The bar shut up around 1am. I said my good byes, packed my stuff and headed for a late night ice cream. As I walked along St. Mark's road back to my hotel an SUV pulled up, in it were a few people I'd been hanging out with that evening. They offered me a ride the rest of the way back to my hotel. I opened the back door to jump in and saw Maria sat there. I took the opportunity to exchange phone numbers and arrange something for the next night.

I had booked a nice hotel room in Bangalore. It was an oasis close to the centre of town. I had spent some afternoons working away on some coding ideas and looking into some open source projects I'd been meaning to look at for a while. I finally got around to setting up a Python-based, GitHub-hosted blog where I hope to document my experiences studying Russian at Tallinn University this summer.

In the evening I got a text from Maria saying she and a few friends were going to City Bar in UB City for drinks that night. When I got there I was greeted with a 1,000 rupee entrance fee. When I got inside there was a scrum to order drinks at the bar, so much so I was hoping to get by on just a few drinks for the night to avoid spending all my time fighting for beer.

The bar was full of the well-to-do, some outgoing characters and the occasional expats. There was a well-known gangster sat in the corner with his shirt open displaying a hairy chest and stomach covered in gold chains. In the parking lot later that evening we came across his fake Ferrari.

I spent the evening chatting with Maria and her friends but around 11:30pm we got a bit of a surprise. The police turned up and they said the bar was closing. We'd hardly been there a few hours, had almost nothing to drink and were now being told we'd have to drink up and leave. I was a bit shocked that they would close up shop so early.

We made our way to the car park. Two guys sat in the front of the car and I sat in the back with three girls. We drove around Bangalore that night, eating dinner in an Indian restaurant and then trying in vain to find another club. One guy made mention of the nice location of my hotel when they dropped me off later that night.

Sunday was a quieter day. I couldn't find Formula 1 coverage on any of the TV channels in my hotel room and the Internet was so slow that I ended up just following twitter posts and watching the leader board on the BBC website.

In the evening I got an ice cream and had dinner at the Hard Rock Cafe. They did some amazing steaks which is surprising for a country which views cows as sacred.

Monday morning I'd booked a cab for 6:45am. The cab turned up ten minutes late and got me to the airport two and a half hours before my flight departed. Little did I know I'd need every second to reach my plane.

When I went to check in they told me that the flight was full and asked me to step back from the counter. I was really scared. I'd missed a flight a few weeks prior and if I missed this flight my time in Istanbul could be cut very short. I went back to the check in clerk and told him how I'd lost ~$600 two weeks prior missing a flight from Hong Kong. Another five minutes past before he handed me a ticket for business class. I couldn't believe it, Emirates is an amazing airline and getting to sit in business class was a dream come true.

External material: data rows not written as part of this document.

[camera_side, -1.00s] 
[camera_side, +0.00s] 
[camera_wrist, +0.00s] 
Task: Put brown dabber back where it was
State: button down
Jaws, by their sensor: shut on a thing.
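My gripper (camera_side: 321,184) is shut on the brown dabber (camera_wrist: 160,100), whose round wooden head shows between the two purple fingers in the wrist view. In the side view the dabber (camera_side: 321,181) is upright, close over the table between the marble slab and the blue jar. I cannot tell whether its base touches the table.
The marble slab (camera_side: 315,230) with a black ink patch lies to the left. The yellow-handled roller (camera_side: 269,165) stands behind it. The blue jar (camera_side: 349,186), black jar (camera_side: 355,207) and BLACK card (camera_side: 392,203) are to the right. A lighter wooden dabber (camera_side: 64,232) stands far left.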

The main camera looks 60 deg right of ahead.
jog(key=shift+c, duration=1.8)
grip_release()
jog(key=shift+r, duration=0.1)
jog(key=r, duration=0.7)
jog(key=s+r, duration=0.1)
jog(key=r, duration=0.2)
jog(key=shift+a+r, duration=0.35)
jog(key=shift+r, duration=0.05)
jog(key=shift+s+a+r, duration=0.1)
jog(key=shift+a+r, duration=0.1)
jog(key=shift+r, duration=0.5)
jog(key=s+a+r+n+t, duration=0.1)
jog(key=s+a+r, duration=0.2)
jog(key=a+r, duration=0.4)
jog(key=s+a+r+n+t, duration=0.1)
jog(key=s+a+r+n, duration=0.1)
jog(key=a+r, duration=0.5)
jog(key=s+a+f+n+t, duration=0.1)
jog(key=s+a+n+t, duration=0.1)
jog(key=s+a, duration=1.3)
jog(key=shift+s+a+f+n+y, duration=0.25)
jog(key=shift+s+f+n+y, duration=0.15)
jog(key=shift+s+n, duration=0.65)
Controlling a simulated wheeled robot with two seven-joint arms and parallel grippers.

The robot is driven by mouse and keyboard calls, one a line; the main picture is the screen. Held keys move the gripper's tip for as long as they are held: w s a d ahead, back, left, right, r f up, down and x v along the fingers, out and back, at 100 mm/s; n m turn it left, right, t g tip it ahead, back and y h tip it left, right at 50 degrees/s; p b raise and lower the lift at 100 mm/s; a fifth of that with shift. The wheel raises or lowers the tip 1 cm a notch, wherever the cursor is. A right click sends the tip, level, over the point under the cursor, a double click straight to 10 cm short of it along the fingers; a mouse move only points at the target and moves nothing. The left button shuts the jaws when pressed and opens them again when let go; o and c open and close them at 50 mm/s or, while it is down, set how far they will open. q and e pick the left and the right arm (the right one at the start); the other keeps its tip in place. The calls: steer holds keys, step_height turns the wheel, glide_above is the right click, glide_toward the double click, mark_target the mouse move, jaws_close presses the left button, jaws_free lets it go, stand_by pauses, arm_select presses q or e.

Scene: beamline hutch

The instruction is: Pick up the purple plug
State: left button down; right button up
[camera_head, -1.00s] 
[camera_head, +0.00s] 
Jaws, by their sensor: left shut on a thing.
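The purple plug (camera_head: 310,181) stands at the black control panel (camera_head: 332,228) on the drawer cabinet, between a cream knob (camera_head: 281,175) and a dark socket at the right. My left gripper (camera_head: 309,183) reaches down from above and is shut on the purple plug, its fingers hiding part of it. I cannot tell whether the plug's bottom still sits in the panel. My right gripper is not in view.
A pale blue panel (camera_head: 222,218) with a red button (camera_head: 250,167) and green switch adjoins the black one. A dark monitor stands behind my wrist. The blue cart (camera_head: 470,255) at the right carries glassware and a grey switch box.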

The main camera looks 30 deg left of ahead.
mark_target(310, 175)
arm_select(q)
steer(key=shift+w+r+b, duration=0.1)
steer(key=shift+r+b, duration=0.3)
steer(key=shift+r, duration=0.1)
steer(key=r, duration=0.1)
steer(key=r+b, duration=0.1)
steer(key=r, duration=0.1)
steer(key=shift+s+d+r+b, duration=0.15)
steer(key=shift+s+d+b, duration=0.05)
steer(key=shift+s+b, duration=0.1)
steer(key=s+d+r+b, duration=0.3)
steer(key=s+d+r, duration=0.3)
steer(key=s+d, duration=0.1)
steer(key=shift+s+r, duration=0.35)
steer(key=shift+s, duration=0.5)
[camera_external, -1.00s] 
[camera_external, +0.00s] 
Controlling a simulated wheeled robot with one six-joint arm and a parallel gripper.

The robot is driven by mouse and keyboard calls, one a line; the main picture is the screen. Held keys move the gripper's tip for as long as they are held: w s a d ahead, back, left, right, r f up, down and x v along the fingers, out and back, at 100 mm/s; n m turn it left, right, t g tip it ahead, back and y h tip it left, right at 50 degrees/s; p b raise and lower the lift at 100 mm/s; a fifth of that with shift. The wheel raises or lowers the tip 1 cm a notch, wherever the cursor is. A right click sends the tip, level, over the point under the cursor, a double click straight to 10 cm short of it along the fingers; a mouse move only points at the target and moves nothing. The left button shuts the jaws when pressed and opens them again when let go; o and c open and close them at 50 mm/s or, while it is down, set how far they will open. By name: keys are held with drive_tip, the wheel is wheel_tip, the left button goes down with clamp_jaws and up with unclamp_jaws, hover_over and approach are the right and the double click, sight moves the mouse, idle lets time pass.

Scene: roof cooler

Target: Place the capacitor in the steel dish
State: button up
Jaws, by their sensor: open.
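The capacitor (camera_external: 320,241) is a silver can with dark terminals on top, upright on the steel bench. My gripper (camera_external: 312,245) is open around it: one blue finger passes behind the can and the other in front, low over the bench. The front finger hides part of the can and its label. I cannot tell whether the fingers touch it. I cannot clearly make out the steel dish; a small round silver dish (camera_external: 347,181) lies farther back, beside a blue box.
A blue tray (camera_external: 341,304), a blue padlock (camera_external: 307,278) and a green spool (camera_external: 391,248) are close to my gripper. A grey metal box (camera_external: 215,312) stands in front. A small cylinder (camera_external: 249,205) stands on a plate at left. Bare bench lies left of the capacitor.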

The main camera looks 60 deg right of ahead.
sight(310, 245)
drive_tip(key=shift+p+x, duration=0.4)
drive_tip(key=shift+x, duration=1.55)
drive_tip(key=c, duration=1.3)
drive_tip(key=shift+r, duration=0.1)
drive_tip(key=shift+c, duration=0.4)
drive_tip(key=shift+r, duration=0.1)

The immigration officer stamped my passport as leaving the day before. I had to get the stamp fixed and make my way thought the metal detectors in record time. I got to the boarding queue and pushed my way through to the front brandishing a business class ticket. Emirates has a separate skywalk for the business- and first class passengers. Taking off in a huge reclining chair and saying good bye to India felt like heaven. I was hoping the flight would take forever to get to Dubai.

For breakfast on the flight I had three glasses of champagne, an Arab mazza and fish dish and some Belgian chocolates for dessert. I was able to adjust the chair so I was laying far enough backwards to doze off.

In Dubai I had a fruit salad at Starbucks. The fruit was sweet and fresh and it as swimming in juices. It was the first decent fruit salad I'd had since I'd left London months prior. It was funny paying in British pounds and getting British coins as change in the Middle East.

As I walked towards my gate for my flight to Istanbul I saw a flight for Basra in Iraq boarding. There were a bunch of white guys getting on the plane. I could only imagine the stories they'd have to tell. The flight to Istanbul was uneventful. We flew over Iraq making a little u-shaped detour around Baghdad.

Looking back at my stories and photos of India I take great pride in where I'd been and seen. When I forget how hot, polluted and unpredictable it was I appreciate how exotic, unique and interesting India is.